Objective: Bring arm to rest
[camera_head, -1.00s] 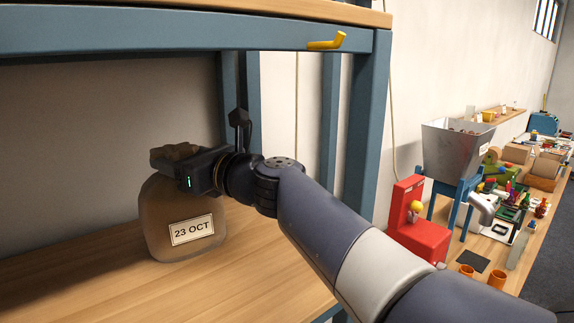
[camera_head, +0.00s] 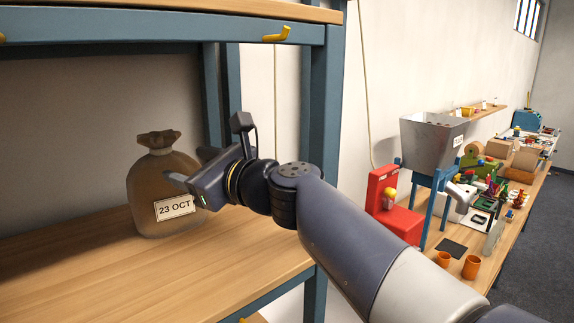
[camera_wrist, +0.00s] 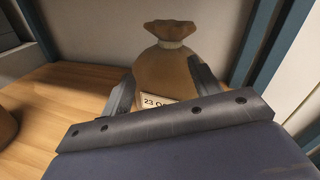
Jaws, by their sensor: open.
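My gripper (camera_head: 186,166) is open and empty. It is beside a tied brown bag (camera_head: 150,180) with a "23 OCT" label (camera_head: 175,208), in front of its right side in the head view. In the wrist view the bag (camera_wrist: 166,72) stands upright beyond my two spread fingers (camera_wrist: 160,82), with its gathered neck (camera_wrist: 170,30) above them. The fingertips are apart from the neck. My finger hides part of the label there.
The bag stands on a wooden shelf (camera_head: 100,275) of a blue-framed rack (camera_head: 318,130), with an upper shelf overhead. A brown rounded thing (camera_wrist: 5,127) is at the wrist view's left edge. A workbench with a metal hopper (camera_head: 430,140) and red machine (camera_head: 388,205) stands right.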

Given instruction:
Write out the listing above exactly as it stands, pictures excluded.

Response below:
Objective: Bring arm to rest
[camera_head, -1.00s] 
[camera_head, +0.00s] 
[camera_wrist, +0.00s] 
Jaws, by their sensor: open.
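My gripper (camera_head: 186,166) is open and empty. It is beside a tied brown bag (camera_head: 150,180) with a "23 OCT" label (camera_head: 175,208), in front of its right side in the head view. In the wrist view the bag (camera_wrist: 166,72) stands upright beyond my two spread fingers (camera_wrist: 160,82), with its gathered neck (camera_wrist: 170,30) above them. The fingertips are apart from the neck. My finger hides part of the label there.
The bag stands on a wooden shelf (camera_head: 100,275) of a blue-framed rack (camera_head: 318,130), with an upper shelf overhead. A brown rounded thing (camera_wrist: 5,127) is at the wrist view's left edge. A workbench with a metal hopper (camera_head: 430,140) and red machine (camera_head: 388,205) stands right.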

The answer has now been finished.